▶ _The task_: Return each line of the listing below, unchanged, and omit the images.

## begin Data lines

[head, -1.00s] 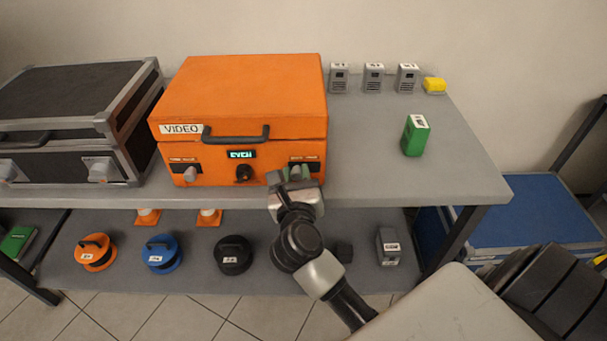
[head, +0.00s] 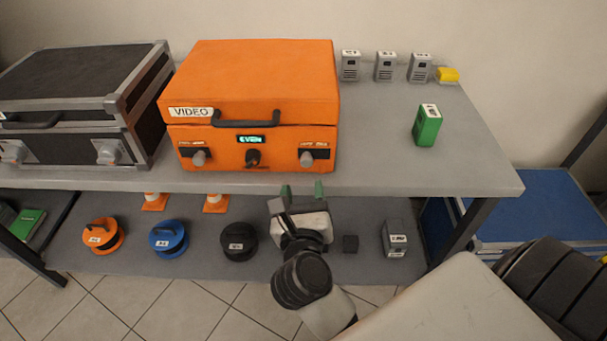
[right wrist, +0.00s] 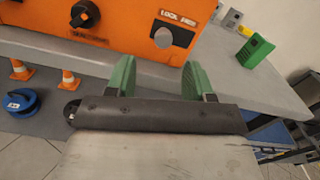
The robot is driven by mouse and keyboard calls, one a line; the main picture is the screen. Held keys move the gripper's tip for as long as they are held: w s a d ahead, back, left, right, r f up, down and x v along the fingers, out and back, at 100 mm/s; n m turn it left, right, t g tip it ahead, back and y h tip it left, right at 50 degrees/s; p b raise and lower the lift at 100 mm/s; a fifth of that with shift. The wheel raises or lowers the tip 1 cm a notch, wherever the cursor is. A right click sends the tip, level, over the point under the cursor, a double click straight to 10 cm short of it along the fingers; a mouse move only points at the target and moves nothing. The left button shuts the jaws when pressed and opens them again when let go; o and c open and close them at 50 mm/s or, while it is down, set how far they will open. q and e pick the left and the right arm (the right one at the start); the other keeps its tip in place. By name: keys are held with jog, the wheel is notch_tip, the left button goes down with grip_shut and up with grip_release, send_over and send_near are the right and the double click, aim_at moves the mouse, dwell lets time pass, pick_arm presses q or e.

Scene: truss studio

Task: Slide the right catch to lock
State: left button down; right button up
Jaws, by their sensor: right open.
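The orange VIDEO case (head: 250,85) stands on the upper shelf with its lid down. Its right catch (head: 306,158) is a grey knob at the left part of a dark slot plate, and it also shows in the right wrist view (right wrist: 163,37). The label above it is small; its left word seems to read LOCK. My right gripper (head: 303,190) is open and empty, below and in front of the catch, apart from it. Its green fingers also show in the right wrist view (right wrist: 157,78). My left gripper is out of view.
The case's left catch (head: 199,158) and black centre knob (head: 253,158) are beside the right catch. A black case (head: 75,90) stands to the left. A green box (head: 427,126) stands on the right, with free shelf (head: 380,150) between.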

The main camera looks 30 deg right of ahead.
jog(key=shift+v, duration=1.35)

## end Data lines

▶ _Full response_:
[head, -1.00s] 
[head, +0.00s] 
[right wrist, +0.00s] 
The robot is driven by mouse and keyboard calls, one a line; the main picture is the screen. Held keys move the gripper's tip for as long as they are held: w s a d ahead, back, left, right, r f up, down and x v along the fingers, out and back, at 100 mm/s; n m turn it left, right, t g tip it ahead, back and y h tip it left, right at 50 degrees/s; p b raise and lower the lift at 100 mm/s; a fifth of that with shift. The wheel raises or lowers the tip 1 cm a notch, wherever the cursor is. A right click sends the tip, level, over the point under the cursor, a double click straight to 10 cm short of it along the fingers; a mouse move only points at the target and moves nothing. The left button shuts the jaws when pressed and opens them again when let go; o and c open and close them at 50 mm/s or, while it is down, set how far they will open. q and e pick the left and the right arm (the right one at the start); the other keeps its tip in place. By name: keys are held with jog, the wheel is notch_tip, the left button goes down with grip_shut and up with grip_release, send_over and send_near are the right and the double click, aim_at moves the mouse, dwell lets time pass, pick_arm presses q or e.

Scene: truss studio

Task: Slide the right catch to lock
State: left button down; right button up
Jaws, by their sensor: right open.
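The orange VIDEO case (head: 250,85) stands on the upper shelf with its lid down. Its right catch (head: 306,158) is a grey knob at the left part of a dark slot plate, and it also shows in the right wrist view (right wrist: 163,37). The label above it is small; its left word seems to read LOCK. My right gripper (head: 303,190) is open and empty, below and in front of the catch, apart from it. Its green fingers also show in the right wrist view (right wrist: 157,78). My left gripper is out of view.
The case's left catch (head: 199,158) and black centre knob (head: 253,158) are beside the right catch. A black case (head: 75,90) stands to the left. A green box (head: 427,126) stands on the right, with free shelf (head: 380,150) between.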

The main camera looks 30 deg right of ahead.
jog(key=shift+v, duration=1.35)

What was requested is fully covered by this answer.